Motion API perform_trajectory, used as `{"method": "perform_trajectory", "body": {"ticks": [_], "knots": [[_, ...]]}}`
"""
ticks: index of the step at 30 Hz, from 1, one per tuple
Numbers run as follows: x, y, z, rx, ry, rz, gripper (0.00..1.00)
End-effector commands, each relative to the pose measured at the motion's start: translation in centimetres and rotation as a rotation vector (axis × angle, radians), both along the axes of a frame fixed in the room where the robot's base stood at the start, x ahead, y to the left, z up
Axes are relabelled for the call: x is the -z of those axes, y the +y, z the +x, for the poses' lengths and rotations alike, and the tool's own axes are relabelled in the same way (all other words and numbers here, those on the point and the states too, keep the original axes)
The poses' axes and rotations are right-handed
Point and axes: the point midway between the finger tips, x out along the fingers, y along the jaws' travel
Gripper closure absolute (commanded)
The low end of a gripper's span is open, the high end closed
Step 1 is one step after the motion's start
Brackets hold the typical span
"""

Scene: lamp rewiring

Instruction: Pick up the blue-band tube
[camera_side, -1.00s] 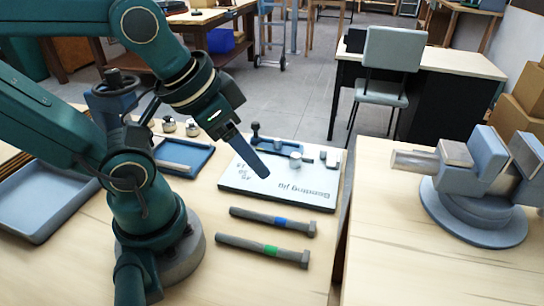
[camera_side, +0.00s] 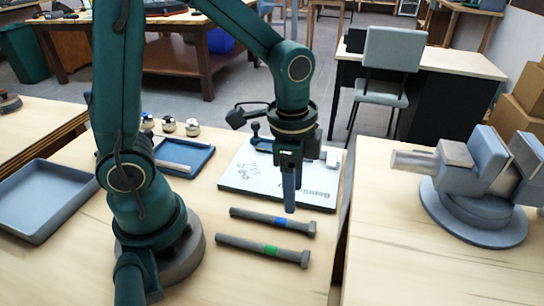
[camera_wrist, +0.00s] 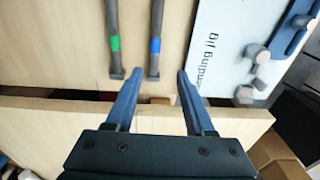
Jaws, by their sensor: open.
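The blue-band tube (camera_side: 273,220) is a dark grey tube with a blue band and a wider end at the right, lying flat on the wooden bench in the side view. In the wrist view the blue-band tube (camera_wrist: 155,40) runs up from between the fingertips, its wider end nearest me. My gripper (camera_side: 289,210) points down just above and behind the tube near its blue band; I cannot tell the exact gap. The green-band tube (camera_side: 262,250) lies parallel, in front of the blue-band tube.
A white bending jig board (camera_side: 235,180) lies behind the tubes. Blue trays (camera_side: 42,205) stand at the left. A vise (camera_side: 475,205) is on a separate bench at the right, past a gap. The bench edge (camera_wrist: 60,103) is near the tubes' wider ends. Bench in front of the tubes is clear.

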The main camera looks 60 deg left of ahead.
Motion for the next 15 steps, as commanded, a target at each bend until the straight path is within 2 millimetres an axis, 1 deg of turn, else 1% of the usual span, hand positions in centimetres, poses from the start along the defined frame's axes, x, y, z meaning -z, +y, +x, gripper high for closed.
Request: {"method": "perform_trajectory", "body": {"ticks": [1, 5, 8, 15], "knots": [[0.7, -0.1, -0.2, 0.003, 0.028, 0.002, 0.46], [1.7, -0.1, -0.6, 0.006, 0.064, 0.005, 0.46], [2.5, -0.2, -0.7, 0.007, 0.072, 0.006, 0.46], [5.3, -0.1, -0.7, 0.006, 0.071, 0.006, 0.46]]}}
---------------
(Request): Return nothing but the lines running from the line with "Jaws, by their sensor: open." through the line with "Motion for the", exactly as they appear.

(Solution to the problem):
Jaws, by their sensor: open.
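The blue-band tube (camera_side: 273,220) is a dark grey tube with a blue band and a wider end at the right, lying flat on the wooden bench in the side view. In the wrist view the blue-band tube (camera_wrist: 155,40) runs up from between the fingertips, its wider end nearest me. My gripper (camera_side: 289,210) points down just above and behind the tube near its blue band; I cannot tell the exact gap. The green-band tube (camera_side: 262,250) lies parallel, in front of the blue-band tube.
A white bending jig board (camera_side: 235,180) lies behind the tubes. Blue trays (camera_side: 42,205) stand at the left. A vise (camera_side: 475,205) is on a separate bench at the right, past a gap. The bench edge (camera_wrist: 60,103) is near the tubes' wider ends. Bench in front of the tubes is clear.

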The main camera looks 60 deg left of ahead.
Motion for the next 15 steps, as commanded, a target at each bend until the straight path is within 2 millimetres an axis, 1 deg of turn, else 1% of the usual span, hand positions in centimetres, poses from the start along the defined frame's axes, x, y, z meaning -z, +y, +x, gripper high for closed.

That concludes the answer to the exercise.